According to a survey of systems integrators, consultants, value-added resellers and manufacturers who have customers in a broad range of industries including manufacturing, health care, communications, real estate, financial services and government, the number of individuals skilled in radio frequency identification (RFID) is small and could impact successful and continued adoption of the technology.

Released by the Computing Technology Industry Association (CompTIA), the survey showed that 80 percent of companies participating in the survey said they do not believe there are sufficient numbers of professionals skilled in RFID to hire from today. Two-thirds of organizations (66.7 percent) said training and educating their employees in the technology is one of the biggest challenges they will face to succeed in the RFID market.

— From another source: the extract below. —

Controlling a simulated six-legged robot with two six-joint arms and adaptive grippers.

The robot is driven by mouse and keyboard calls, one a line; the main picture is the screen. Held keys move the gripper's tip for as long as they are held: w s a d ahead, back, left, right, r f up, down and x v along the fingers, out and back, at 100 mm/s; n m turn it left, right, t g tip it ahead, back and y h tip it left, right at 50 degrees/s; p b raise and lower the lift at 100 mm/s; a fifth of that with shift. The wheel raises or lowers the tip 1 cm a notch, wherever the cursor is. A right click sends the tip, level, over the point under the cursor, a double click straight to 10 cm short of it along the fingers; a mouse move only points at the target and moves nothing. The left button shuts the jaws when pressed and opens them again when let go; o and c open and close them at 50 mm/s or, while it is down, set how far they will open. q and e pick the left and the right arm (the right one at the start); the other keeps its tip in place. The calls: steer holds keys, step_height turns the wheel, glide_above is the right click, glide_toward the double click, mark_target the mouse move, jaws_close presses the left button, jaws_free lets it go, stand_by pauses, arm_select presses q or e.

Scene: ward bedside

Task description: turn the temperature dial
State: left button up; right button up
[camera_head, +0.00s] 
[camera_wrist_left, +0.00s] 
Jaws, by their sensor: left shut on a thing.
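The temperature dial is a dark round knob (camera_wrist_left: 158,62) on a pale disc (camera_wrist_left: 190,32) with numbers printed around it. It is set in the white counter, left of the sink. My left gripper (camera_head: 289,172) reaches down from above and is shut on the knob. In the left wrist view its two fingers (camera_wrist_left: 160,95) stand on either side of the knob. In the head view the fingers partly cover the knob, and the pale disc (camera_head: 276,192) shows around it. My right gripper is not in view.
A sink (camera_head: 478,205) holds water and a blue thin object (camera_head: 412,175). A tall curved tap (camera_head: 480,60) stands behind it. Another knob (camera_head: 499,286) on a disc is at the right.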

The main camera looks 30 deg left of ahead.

About 71 percent of the survey’s respondents made up of value-added resellers and solutions providers (33.3 percent); consultants and systems integrators (21.6 percent); and manufacturers (19.6 percent); found that customer adoption of RFID solutions is relatively modest. For those organizations with customers that have implemented RFID solutions, responding companies said that fewer than 20 percent of their customers have done so. This can be seen as a market to tap into.

The association, which includes member companies such as Zebra Technologies, Symbol Technologies and Texas Instruments, currently is working with educational institutions and training companies to provide vendor-neutral foundation-level certification in RFID technology. Also active in the push for training according to CompTIA, are product manufacturers, distributors, system integrators and end-user customers.

“About 18 months ago we were approached by organizations active in the RFID market who were concerned that there was a shortage of RFID skilled professionals. Since then we’ve been working with about 20-plus organizations to come up with the CompTIA RFID certification, which is now available as a beta exam,” said David Sommer, vice president and director of electronic commerce at CompTIA.

“We believe the market needs hundreds of systems integration companies with RFID capabilities; and hundreds of thousands of individuals knowledgeable in this technology to meet current and future demand,” he said.

While manufacturers or vendors may provide training on their own products and technology, the CompTIA certification is targeted at individuals with a foundational knowledge of RFID technology and between six and 24 months of experience in the RFID industry, Sommer said.

“We anticipate there are two audiences for this certification: the technology resellers, solutions providers, consultants, etc. who are hired by organizations to do RFID work, and technologists in end-user companies who require in-house RFID expertise to maintain and manage RFID systems once they are installed,” he explained.

According to Sommer, the RFID certification exam covers a range of topics, such as the installation, configuration and maintenance of RFID hardware and device software, including interrogation zone basics, testing and troubleshooting, standards and regulations, tag knowledge, design selection, installation, site analysis, RF physics and RFID peripherals.

So why look into such training? “There is no such thing as ‘RFID-in-a-box.’ Every deployment is different. While the fundamentals remain the same, each deployment is unique because of differences in products, processes and physical environment. RFID remains a finicky technology that can behave differently based on any number of factors, such as the orientation of the tag on the box, carton or pallet; the type of products being tagged; and the environment in which the tagged product is stored. All of these factors can be overcome, but it takes knowledge and experience with radio frequency engineering and design; supply chain management; logistics; warehouse management; and familiarity with RFID products and standards, among other skills,” Sommer said. “The more experienced, trained and certified the RFID team, the better they will be able to overcome these obstacles.”

According to the CompTIA survey, a significant number of companies – 71.4 percent of those surveyed – said their customers have not implemented RFID solutions. For those organizations with customers that have implemented RFID solutions, responding companies said that fewer than 20 percent of their customers have done so.

Similarly, 80 percent of the responding companies said either they have yet to go past the investigation stage of RFID implementation or have done no investigation at all. Sixteen percent of respondents said that they have implemented one or more RFID pilot project for themselves or their customers.